M. le ministre de l’intérieur (M.
Nothomb) - Messieurs, la France n’a aucun droit
à se plaindre. La Belgique s’est réservé la liberté d’action, d’abord dans la
convention du 16 juillet et ensuite dans l’art. du
projet le loi voté avant l’échange des ratifications.
II y a plus, c’est que le premier
projet de convention interdisait à la Belgique le droit d’accorder la réduction
sur les vins et les soieries d’autres pays. Cette interdiction a été effacée,
sur notre demande. La France n’a donc nullement à se plaindre. La Belgique
s’était réservé la liberté d’action et avait annoncé qu’elle en userait. Et je
crois que nous avons bien fait, malgré la prétendue unanimité de blâme
qu’invoque prématurément l’honorable M. de Brouckere.
Je ne
connais de blâme que le blâme formulé, et vous savez comment on le formule.
Mais je dis que cet acte est un acte de prudence ; et s’il restait à poser, je
le provoquerais encore et je ne prendrais pas sur moi la responsabilité, de ce
qui aurait pu arriver si cet acte n’avait pas été posé. Il s’agit d’un très
léger sacrifice, qui n’est que momentané. Vous n’avez rien compromis en posant
cet acte, et je dis que vous auriez compromis tout notre avenir commercial en
ne le posant pas.
M.
Meeus. - J’ai demandé la parole relativement au signe de
dénégation que j’ai fait alors que M. le ministre de l’intérieur disait : Mais
qu’auriez-vous dit si l’Allemagne avait élevé les droits sur les provenances
belges ? Eh bien ! si l’Allemagne avait fait un acte
semblable, ce que je regarde comme impossible, vous auriez répondu par une
mesure du même genre. Car enfin, messieurs, si vous voulez faire des traités,
il faut bien admettre qu’il y aura des faveurs pour les nations avec lesquelles
vous les concluez au détriment des autres nations.
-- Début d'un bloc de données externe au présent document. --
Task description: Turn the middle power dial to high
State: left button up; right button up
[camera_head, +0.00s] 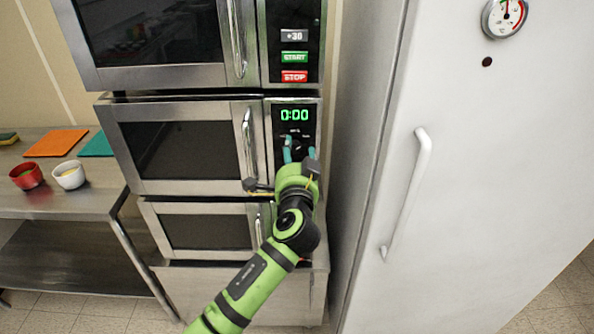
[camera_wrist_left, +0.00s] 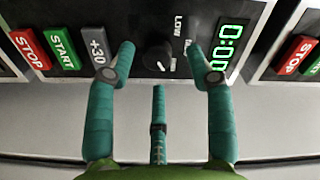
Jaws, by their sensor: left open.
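The middle microwave (camera_head: 182,150) is the second in a stack, with a green 0:00 display (camera_head: 294,115) on its panel. Its black power dial (camera_wrist_left: 158,55) shows in the left wrist view, with a pale pointer mark on its lower side in that picture. The word LOW (camera_wrist_left: 179,26) is printed near it; other labels are partly hidden by a finger. My left gripper (camera_head: 299,149) is open in front of this panel, its teal fingers on either side of the dial. I cannot tell whether they touch it. My right gripper is out of view.
Other microwaves are stacked above (camera_head: 155,40) and below (camera_head: 205,231). The middle door's vertical handle (camera_head: 248,148) is close left of my gripper. A large white fridge (camera_head: 480,170) stands to the right. A steel table (camera_head: 95,205) with two bowls stands left.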

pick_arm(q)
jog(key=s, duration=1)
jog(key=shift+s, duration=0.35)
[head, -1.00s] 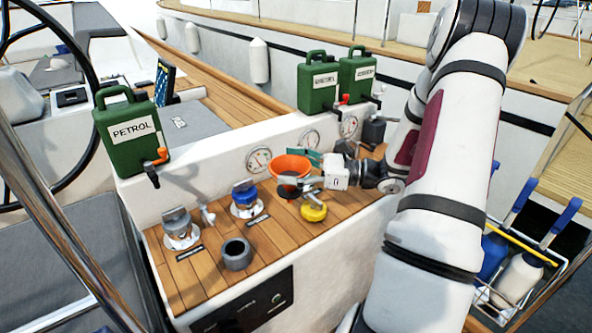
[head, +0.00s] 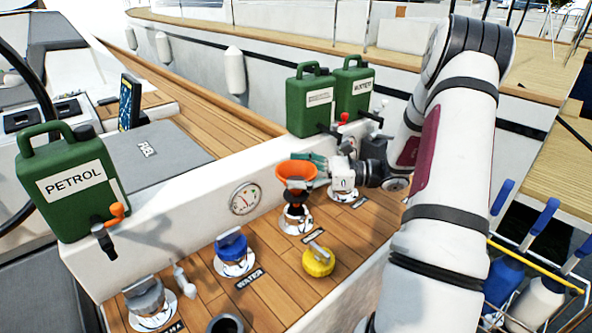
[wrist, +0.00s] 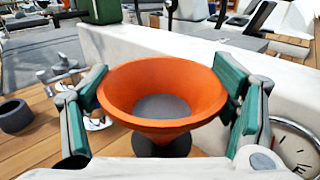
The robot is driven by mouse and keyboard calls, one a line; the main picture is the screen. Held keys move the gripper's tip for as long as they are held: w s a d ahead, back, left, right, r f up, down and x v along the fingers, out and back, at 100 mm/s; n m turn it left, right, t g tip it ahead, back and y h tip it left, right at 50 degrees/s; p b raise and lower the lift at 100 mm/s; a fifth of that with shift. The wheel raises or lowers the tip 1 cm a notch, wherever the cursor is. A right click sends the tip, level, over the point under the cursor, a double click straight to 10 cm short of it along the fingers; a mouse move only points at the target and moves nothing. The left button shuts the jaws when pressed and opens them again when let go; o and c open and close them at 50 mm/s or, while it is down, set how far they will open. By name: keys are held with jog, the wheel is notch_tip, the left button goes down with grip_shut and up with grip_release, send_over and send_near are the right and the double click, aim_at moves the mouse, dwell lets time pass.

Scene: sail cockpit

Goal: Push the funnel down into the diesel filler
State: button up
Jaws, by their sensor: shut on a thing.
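The orange funnel (head: 296,171) is upright, its wide mouth facing up; it fills the middle of the wrist view (wrist: 120,118). My gripper (wrist: 162,95) is shut on it, with green-padded fingers on both sides of the cone. In the head view my gripper (head: 305,168) reaches it from the right. The funnel's dark lower part lines up with a filler with a bright metal flange (head: 296,224) in the wooden deck. How far the spout sits inside, I cannot tell. A yellow cap (head: 318,261) lies on the deck in front. The label by this filler is unreadable.
A blue-capped filler (head: 233,252) marked WATER and a grey-capped one (head: 147,298) stand to the left. A dark grey ring (head: 226,324) is at the front edge. Green jerrycans, one marked PETROL (head: 72,182), stand on the white ledge behind. A gauge (head: 244,198) is on the ledge's face.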

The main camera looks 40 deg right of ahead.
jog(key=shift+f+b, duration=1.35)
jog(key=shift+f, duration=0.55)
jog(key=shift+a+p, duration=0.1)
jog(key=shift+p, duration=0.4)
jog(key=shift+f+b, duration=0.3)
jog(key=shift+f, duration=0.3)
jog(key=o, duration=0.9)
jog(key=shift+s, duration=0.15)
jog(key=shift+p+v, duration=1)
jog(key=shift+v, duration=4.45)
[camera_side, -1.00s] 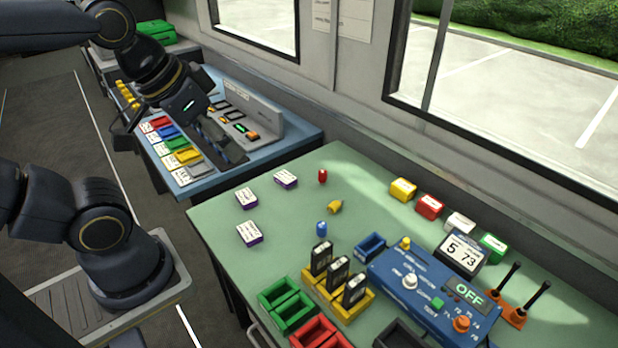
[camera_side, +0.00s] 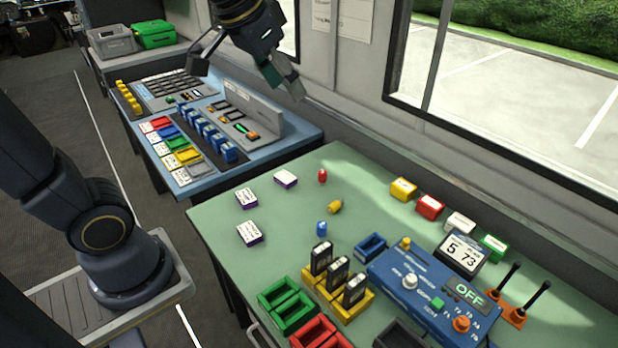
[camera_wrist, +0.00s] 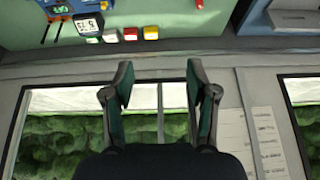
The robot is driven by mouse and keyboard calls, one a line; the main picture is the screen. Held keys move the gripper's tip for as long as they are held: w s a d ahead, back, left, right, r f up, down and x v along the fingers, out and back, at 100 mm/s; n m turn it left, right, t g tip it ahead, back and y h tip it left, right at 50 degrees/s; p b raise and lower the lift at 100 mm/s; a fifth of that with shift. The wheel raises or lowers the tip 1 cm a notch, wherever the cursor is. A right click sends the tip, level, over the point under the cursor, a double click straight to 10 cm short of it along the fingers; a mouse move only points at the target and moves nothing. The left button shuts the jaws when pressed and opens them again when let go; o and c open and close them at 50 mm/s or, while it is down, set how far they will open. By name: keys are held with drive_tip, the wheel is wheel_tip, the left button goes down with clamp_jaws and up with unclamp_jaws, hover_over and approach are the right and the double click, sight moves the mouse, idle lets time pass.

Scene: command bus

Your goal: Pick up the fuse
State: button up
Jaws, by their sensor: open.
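Small capsule-shaped pieces lie on the green table: a red one (camera_side: 322,176), a yellow one (camera_side: 335,207) and a blue one (camera_side: 321,228). They look like fuses, but I cannot tell which one the task means. My gripper (camera_side: 289,88) is high up by the wall, well above and behind the table and apart from all of these pieces. In the wrist view my gripper (camera_wrist: 157,80) shows two spread fingers with nothing between them.
A blue control box (camera_side: 385,268), an orange stand (camera_side: 512,316) with upright black handles, yellow holders (camera_side: 352,308) with black modules and green bins (camera_side: 272,301) crowd the table's front and right. Purple-edged cards (camera_side: 246,198) lie left. A blue console (camera_side: 305,133) stands behind.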

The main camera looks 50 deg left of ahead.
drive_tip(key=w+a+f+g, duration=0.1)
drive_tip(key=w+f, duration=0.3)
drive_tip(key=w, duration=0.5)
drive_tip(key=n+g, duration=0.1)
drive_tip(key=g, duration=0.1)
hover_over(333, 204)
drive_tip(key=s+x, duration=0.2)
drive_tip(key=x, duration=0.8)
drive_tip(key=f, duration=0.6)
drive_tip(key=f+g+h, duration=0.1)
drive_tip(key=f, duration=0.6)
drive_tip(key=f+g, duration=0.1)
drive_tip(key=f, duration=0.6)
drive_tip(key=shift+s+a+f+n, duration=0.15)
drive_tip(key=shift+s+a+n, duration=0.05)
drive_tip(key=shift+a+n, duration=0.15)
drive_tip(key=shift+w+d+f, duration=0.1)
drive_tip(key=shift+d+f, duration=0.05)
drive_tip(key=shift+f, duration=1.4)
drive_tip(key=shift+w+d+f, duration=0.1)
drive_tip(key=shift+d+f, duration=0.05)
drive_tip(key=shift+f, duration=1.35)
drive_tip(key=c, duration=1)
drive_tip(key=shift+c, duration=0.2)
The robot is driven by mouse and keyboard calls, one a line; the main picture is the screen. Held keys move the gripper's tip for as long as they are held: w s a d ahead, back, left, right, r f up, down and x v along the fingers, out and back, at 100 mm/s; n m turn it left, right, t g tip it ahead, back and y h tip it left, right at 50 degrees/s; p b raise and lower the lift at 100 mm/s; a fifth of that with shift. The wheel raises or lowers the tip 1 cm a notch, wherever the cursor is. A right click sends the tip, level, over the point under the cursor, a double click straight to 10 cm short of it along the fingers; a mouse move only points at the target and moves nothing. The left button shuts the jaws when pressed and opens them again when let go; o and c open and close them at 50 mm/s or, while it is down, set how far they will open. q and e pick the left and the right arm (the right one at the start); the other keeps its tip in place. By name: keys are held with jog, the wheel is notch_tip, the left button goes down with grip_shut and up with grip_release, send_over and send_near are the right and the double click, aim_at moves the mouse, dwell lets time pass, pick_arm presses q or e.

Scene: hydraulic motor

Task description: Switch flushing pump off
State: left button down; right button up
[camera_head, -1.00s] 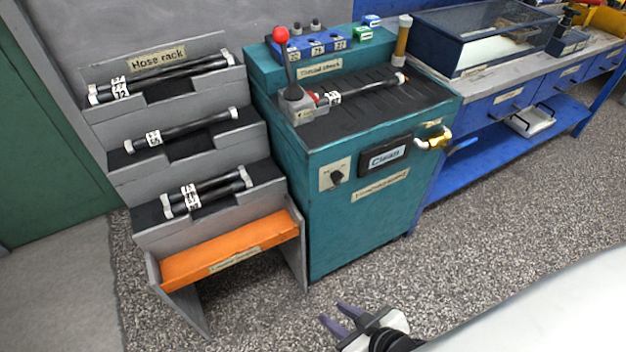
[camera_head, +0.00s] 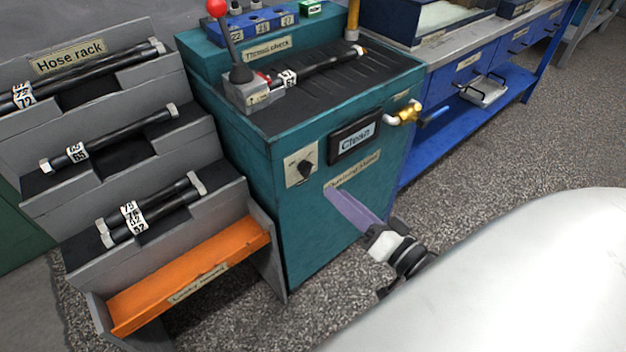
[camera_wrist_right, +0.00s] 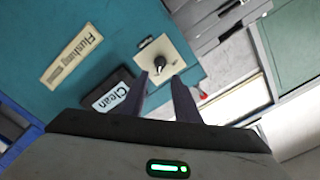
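The teal flushing stand (camera_head: 290,220) carries a black rotary knob (camera_head: 305,169) on a cream plate on its front. A sign reading "Clean" (camera_head: 356,139) is right of the knob. In the right wrist view the knob (camera_wrist_right: 159,64) is just beyond the fingertips, with a gap between. My right gripper (camera_head: 333,192) is in front of the stand, below and right of the knob. In the right wrist view its two purple fingers (camera_wrist_right: 163,82) are apart and empty. The left gripper is in neither current view.
A grey hose rack (camera_head: 225,165) with several black hoses and an orange tray (camera_head: 190,275) stands left of the stand. A brass fitting (camera_head: 407,113) sticks out at the stand's right. A red-knobbed lever (camera_head: 217,8) rises on top. Floor before the blue bench (camera_head: 460,120) is free.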

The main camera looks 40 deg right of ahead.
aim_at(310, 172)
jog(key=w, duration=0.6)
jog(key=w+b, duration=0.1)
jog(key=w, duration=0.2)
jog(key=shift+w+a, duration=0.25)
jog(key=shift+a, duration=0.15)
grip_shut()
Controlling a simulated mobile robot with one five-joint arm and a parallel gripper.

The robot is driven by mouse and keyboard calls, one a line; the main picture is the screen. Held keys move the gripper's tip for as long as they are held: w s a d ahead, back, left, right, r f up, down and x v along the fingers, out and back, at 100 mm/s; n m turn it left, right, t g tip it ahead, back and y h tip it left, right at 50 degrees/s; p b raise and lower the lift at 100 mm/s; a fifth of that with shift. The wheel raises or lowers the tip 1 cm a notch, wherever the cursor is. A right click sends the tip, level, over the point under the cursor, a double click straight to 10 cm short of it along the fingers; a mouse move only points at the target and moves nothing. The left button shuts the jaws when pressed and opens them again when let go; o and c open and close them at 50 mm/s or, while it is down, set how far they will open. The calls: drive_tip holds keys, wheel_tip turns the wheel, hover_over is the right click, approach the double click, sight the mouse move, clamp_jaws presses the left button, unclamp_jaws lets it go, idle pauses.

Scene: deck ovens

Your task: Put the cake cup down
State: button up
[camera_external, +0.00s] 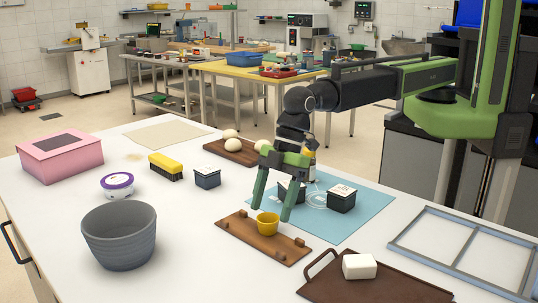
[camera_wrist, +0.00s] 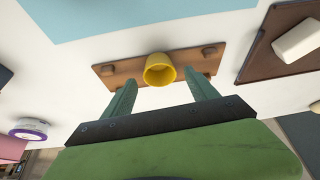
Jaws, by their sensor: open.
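The cake cup (camera_external: 268,224) is a small yellow cup standing upright on a brown wooden board (camera_external: 243,228) with small wooden blocks near its ends. The cup also shows in the wrist view (camera_wrist: 159,69), with the board (camera_wrist: 130,67) behind it. My gripper (camera_external: 271,213) is open, its green fingers on either side of the cup. In the wrist view my gripper (camera_wrist: 162,86) has its fingertips apart, with gaps between them and the cup.
A grey ribbed bowl (camera_external: 120,236) stands at left. A brown tray (camera_external: 395,287) with a white block (camera_external: 359,266) lies at right front. A blue mat (camera_external: 345,221) with dark boxes (camera_external: 342,198) lies behind the board. A white tub with purple lid (camera_external: 117,186) stands at left.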

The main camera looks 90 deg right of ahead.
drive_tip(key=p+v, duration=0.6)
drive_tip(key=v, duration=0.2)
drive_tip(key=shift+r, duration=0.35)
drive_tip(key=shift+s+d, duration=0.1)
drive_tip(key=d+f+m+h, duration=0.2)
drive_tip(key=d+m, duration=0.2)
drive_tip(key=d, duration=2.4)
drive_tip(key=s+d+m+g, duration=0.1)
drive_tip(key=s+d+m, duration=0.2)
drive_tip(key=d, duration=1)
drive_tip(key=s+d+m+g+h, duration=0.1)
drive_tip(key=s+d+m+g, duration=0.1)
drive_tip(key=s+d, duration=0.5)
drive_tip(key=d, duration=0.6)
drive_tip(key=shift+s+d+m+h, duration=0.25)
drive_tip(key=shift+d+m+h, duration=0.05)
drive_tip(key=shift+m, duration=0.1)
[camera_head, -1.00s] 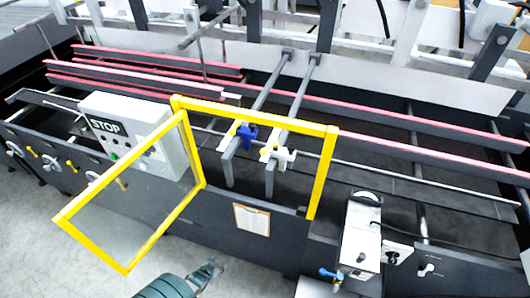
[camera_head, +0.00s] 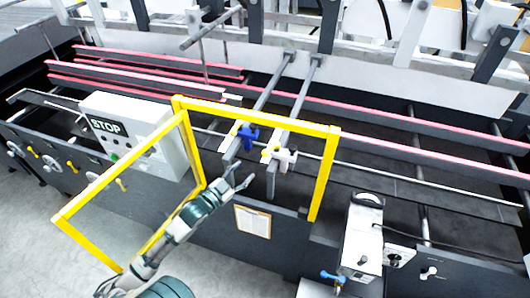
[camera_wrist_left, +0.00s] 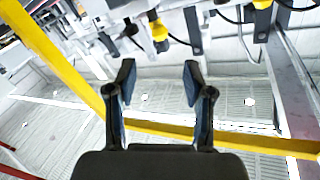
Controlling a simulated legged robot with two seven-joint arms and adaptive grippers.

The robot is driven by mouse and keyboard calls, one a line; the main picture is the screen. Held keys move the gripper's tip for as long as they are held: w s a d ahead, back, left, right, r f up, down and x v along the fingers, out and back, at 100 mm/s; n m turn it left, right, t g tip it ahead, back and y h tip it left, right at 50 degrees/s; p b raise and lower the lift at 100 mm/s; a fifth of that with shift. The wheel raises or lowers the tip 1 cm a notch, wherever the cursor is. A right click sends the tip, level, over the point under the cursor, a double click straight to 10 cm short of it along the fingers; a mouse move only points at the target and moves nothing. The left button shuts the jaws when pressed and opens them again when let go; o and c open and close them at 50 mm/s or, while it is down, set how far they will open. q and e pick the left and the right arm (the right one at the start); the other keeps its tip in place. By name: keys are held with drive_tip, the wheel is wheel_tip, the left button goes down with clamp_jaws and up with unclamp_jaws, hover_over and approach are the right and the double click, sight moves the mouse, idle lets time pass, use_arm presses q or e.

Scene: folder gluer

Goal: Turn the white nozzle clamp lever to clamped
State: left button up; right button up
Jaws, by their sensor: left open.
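The white nozzle clamp lever (camera_head: 284,157) sits on the right one of two grey bars, inside the opening of the yellow frame. A blue clamp lever (camera_head: 246,136) sits on the left bar. My left gripper (camera_head: 241,178) is open and empty, below and left of the white lever and apart from it. Its two spread fingers also show in the left wrist view (camera_wrist_left: 158,82), with nothing between them. I cannot make out the white lever in the wrist view. My right gripper is out of view.
The yellow guard frame (camera_head: 325,175) stands around the levers, with its clear door (camera_head: 92,198) swung open at left. A STOP control box (camera_head: 128,130) is left of the opening. A white-topped unit (camera_head: 361,235) stands at right. A paper sheet (camera_head: 253,221) hangs below the opening.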

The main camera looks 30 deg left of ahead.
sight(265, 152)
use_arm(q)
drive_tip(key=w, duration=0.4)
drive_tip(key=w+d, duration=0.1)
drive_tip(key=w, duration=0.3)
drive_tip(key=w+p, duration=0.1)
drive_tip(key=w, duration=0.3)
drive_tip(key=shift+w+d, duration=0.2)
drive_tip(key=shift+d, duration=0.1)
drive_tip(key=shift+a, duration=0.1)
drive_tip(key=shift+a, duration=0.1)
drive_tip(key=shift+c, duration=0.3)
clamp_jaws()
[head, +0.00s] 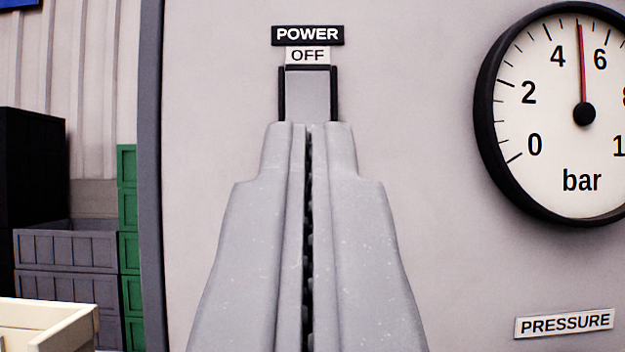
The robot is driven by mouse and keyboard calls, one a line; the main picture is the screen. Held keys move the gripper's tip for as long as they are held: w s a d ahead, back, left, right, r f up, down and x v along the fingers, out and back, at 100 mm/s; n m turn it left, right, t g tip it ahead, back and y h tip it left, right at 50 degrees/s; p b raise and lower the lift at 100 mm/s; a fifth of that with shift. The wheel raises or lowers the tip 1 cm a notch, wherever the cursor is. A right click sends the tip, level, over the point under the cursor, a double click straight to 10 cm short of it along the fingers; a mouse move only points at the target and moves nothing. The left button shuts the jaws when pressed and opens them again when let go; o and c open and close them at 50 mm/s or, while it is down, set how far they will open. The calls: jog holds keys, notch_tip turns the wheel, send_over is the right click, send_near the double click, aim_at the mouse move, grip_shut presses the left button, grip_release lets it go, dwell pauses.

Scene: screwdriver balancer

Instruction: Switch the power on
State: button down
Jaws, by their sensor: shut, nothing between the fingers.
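The power switch (308,92) is a grey rocker in a black frame on the light grey panel (420,270). A black label reading POWER (307,35) is above it, with a white label reading OFF (307,55) between them. My gripper (308,130) is shut and empty, its fingers pointing up the picture at the switch. The fingertips overlap the lower part of the switch and hide it. I cannot tell whether they touch it.
A round pressure gauge (550,130) in bar sits on the panel at the right, its red needle between 4 and 6. A PRESSURE label (564,323) is below it. Left of the panel edge stand grey crates (68,250), green crates (128,240) and a cream bin (45,320).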

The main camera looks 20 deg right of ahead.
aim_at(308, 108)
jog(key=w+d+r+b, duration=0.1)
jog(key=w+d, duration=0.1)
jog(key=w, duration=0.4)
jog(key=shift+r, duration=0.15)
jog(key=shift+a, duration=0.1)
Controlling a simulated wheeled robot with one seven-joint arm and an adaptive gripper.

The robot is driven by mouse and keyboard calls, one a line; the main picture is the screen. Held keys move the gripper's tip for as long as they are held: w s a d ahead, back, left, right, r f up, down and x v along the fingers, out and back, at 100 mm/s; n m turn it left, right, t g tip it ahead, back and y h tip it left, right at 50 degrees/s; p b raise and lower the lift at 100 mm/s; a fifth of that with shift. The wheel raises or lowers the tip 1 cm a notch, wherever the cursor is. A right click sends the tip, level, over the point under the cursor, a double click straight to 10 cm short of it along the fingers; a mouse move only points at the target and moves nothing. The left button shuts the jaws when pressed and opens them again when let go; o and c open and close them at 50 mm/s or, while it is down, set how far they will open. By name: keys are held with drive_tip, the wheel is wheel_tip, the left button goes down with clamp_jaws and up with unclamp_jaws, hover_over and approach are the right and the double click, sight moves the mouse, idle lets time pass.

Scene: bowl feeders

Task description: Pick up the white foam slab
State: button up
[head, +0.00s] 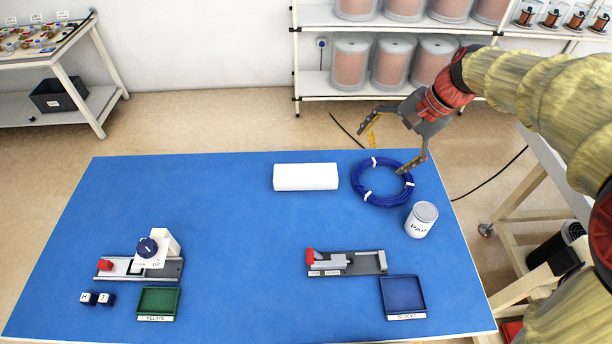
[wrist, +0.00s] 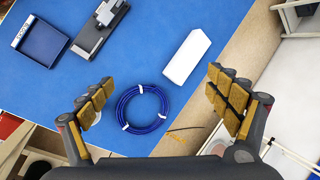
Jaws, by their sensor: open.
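The white foam slab (head: 306,177) lies flat near the back edge of the blue table, just left of a blue cable coil. In the wrist view the slab (wrist: 187,57) is above and right of the coil, with a clear gap between them. My gripper (head: 388,148) is open and empty, above the table's back right part, over the coil's side and right of the slab. In the wrist view the two padded fingers of the gripper (wrist: 160,105) are spread wide, with the coil seen between them and the slab farther out beyond the fingertips.
The blue cable coil (head: 357,193) and a white paint can (head: 421,219) stand right of the slab. A blue tray (head: 403,280), a green tray (head: 159,287) and two fixtures (head: 345,263) (head: 140,265) are at the front. The table (head: 230,220) is clear around the slab's left and front.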

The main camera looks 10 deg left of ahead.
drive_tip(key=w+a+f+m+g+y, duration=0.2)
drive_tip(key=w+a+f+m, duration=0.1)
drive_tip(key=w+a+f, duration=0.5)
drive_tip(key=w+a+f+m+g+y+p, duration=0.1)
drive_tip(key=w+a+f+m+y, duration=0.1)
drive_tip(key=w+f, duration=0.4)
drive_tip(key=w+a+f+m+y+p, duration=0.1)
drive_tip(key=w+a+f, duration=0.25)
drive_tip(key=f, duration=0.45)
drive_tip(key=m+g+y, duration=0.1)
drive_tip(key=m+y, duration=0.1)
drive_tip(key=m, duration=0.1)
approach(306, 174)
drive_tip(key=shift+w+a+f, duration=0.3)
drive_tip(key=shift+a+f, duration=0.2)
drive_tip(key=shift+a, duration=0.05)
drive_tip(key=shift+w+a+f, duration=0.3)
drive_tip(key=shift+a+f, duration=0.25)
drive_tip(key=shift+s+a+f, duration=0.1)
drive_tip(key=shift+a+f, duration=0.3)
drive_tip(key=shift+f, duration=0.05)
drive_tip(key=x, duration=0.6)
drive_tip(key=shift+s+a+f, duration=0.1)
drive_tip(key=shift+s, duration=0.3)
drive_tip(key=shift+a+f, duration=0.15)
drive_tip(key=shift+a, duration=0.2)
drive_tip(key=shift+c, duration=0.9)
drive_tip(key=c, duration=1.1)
Moi, je veux bien convenir que la
convention avec la France puisse blesser l’intérêt de l’Allemagne, mais ce dont
vous conviendrez aussi avec moi, c’est que je n’ai blessé l’intérêt financier
belge et l’intérêt allemand que parce que la France m’accordait une concession,
faisait une exception en ma faveur.
Messieurs, je sais parfaitement
bien que les relations de la Belgique avec l’Allemagne nous sont extrêmement
utiles. Mais je sais aussi qu’elles sont très utiles à l’Allemagne ; je ne
crois pas que ce dernier pays soit dans une position de dupe vis-à-vis la
Belgique. Si j’avais une opinion à formuler, je dirais que c’est au contraire
la Belgique qui est dans une position peu favorable vis-à-vis l’Allemagne. Par
conséquent toutes ces craintes que l’Allemagne aurait élevés ses tarifs me
frappent extrêmement peu, parce qu’à cette espèce de combats nous avons des
armes parfaitement égales.
Je le répète donc : je ne
comprends pas un traité qui donne simplement, sous prétexte qu’on traitera
mieux. A moins de faire abstraction de toutes les règles de la raison, il est
impossible de comprendre que, quand on veut traiter, on donne avant de
recevoir. Cela est contraire à toutes les transactions humaines et
internationales qui ont eu lieu jusqu’à présent. Je dis encore une fois que
vous avez fait un acte de générosité, et les motifs de cet acte ne peuvent être
puisés que dans la crainte que vous a inspirée l’Allemagne.
Eh
bien, j’aurais voulu que le gouvernement n’eût pas cette crainte ; j’aurais
voulu que dans le cas où l’Allemagne aurait élevé son tarif, le gouvernement
eût immédiatement élevé le nôtre et qu’il eût saisi cette occasion pour
l’élever non seulement à l’égard de l’Allemagne, mais aussi a l’égard de toutes
les autres nations qui exploitent le marché belge, tout en repoussant nos
produits.
M. le ministre des affaires étrangères (M.
de Briey) - L’honorable M. Meeus considère
l’arrêté qui nous occupe comme un acte de pure générosité ; c’est, dit il,
donner sans rien recevoir ; et donner sans compensation, c’est être dupe. Son
argumentation se conçoit lorsqu’il prend pour point de départ l’arrêté
d’avant-hier sans faire attention aux antécédents.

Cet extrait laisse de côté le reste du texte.